* _Work to do_
Without including any pictures, write out the listing below exactly.

* _Data_
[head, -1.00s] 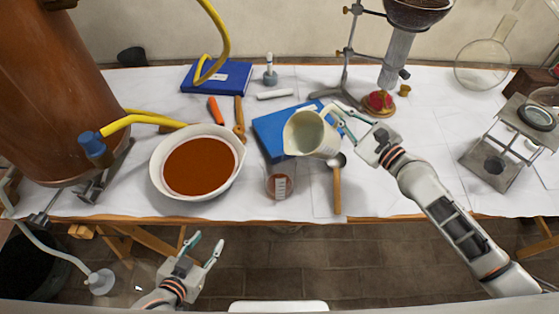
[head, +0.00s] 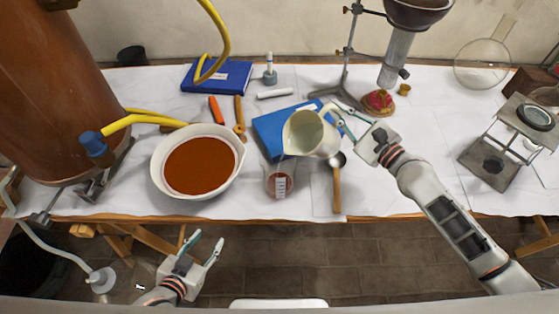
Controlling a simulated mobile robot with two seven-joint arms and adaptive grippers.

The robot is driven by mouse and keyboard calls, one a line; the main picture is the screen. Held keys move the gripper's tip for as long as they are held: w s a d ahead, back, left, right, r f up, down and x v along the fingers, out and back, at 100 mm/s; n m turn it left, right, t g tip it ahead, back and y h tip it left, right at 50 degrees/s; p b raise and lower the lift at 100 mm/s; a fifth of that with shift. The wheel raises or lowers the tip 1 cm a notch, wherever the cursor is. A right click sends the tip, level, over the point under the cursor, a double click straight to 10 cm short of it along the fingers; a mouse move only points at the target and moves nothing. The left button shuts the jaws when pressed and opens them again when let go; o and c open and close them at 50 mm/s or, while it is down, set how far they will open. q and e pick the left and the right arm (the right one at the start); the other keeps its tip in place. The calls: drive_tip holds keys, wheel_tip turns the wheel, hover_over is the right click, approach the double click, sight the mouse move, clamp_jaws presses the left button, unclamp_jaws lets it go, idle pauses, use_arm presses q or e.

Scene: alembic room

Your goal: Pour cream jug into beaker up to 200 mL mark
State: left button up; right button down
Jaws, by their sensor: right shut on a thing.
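The cream jug (head: 303,136) is tilted to the left, with its mouth low over the glass beaker (head: 279,184). My right gripper (head: 345,124) is shut on the jug at its handle side. The beaker stands upright on the white-covered table near the front edge and has a white label on its side. The jug hides part of its rim. The level in the beaker and any stream are too small to tell. My left gripper (head: 207,246) is open and empty in front of the table, below the bowl.
A white bowl of red-brown stuff (head: 236,170) stands left of the beaker. A blue book (head: 271,134) lies behind the jug, and a wooden-handled spoon (head: 337,190) lies to the right. A stand (head: 348,50) rises behind. A metal burner frame (head: 490,160) is at the right.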

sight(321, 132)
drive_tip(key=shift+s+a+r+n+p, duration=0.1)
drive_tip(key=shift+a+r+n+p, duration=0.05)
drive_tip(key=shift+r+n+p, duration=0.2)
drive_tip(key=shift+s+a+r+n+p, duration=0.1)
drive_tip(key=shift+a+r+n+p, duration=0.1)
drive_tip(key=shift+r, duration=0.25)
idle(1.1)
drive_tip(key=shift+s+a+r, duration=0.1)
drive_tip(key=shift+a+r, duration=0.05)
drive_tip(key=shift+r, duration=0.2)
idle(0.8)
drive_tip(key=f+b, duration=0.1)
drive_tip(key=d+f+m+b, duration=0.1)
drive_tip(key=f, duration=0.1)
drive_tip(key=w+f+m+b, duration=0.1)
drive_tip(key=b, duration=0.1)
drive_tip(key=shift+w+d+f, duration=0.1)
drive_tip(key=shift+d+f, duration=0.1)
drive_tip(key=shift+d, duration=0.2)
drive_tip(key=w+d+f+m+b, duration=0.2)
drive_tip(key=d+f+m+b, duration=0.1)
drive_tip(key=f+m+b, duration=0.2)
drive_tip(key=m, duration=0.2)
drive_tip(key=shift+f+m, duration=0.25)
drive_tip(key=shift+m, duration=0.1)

* _Correct response_
[head, -1.00s] 
[head, +0.00s] 
Controlling a simulated mobile robot with two seven-joint arms and adaptive grippers.

The robot is driven by mouse and keyboard calls, one a line; the main picture is the screen. Held keys move the gripper's tip for as long as they are held: w s a d ahead, back, left, right, r f up, down and x v along the fingers, out and back, at 100 mm/s; n m turn it left, right, t g tip it ahead, back and y h tip it left, right at 50 degrees/s; p b raise and lower the lift at 100 mm/s; a fifth of that with shift. The wheel raises or lowers the tip 1 cm a notch, wherever the cursor is. A right click sends the tip, level, over the point under the cursor, a double click straight to 10 cm short of it along the fingers; a mouse move only points at the target and moves nothing. The left button shuts the jaws when pressed and opens them again when let go; o and c open and close them at 50 mm/s or, while it is down, set how far they will open. q and e pick the left and the right arm (the right one at the start); the other keeps its tip in place. The calls: drive_tip holds keys, wheel_tip turns the wheel, hover_over is the right click, approach the double click, sight the mouse move, clamp_jaws presses the left button, unclamp_jaws lets it go, idle pauses, use_arm presses q or e.

Scene: alembic room

Your goal: Pour cream jug into beaker up to 200 mL mark
State: left button up; right button down
Jaws, by their sensor: right shut on a thing.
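The cream jug (head: 303,136) is tilted to the left, with its mouth low over the glass beaker (head: 279,184). My right gripper (head: 345,124) is shut on the jug at its handle side. The beaker stands upright on the white-covered table near the front edge and has a white label on its side. The jug hides part of its rim. The level in the beaker and any stream are too small to tell. My left gripper (head: 207,246) is open and empty in front of the table, below the bowl.
A white bowl of red-brown stuff (head: 236,170) stands left of the beaker. A blue book (head: 271,134) lies behind the jug, and a wooden-handled spoon (head: 337,190) lies to the right. A stand (head: 348,50) rises behind. A metal burner frame (head: 490,160) is at the right.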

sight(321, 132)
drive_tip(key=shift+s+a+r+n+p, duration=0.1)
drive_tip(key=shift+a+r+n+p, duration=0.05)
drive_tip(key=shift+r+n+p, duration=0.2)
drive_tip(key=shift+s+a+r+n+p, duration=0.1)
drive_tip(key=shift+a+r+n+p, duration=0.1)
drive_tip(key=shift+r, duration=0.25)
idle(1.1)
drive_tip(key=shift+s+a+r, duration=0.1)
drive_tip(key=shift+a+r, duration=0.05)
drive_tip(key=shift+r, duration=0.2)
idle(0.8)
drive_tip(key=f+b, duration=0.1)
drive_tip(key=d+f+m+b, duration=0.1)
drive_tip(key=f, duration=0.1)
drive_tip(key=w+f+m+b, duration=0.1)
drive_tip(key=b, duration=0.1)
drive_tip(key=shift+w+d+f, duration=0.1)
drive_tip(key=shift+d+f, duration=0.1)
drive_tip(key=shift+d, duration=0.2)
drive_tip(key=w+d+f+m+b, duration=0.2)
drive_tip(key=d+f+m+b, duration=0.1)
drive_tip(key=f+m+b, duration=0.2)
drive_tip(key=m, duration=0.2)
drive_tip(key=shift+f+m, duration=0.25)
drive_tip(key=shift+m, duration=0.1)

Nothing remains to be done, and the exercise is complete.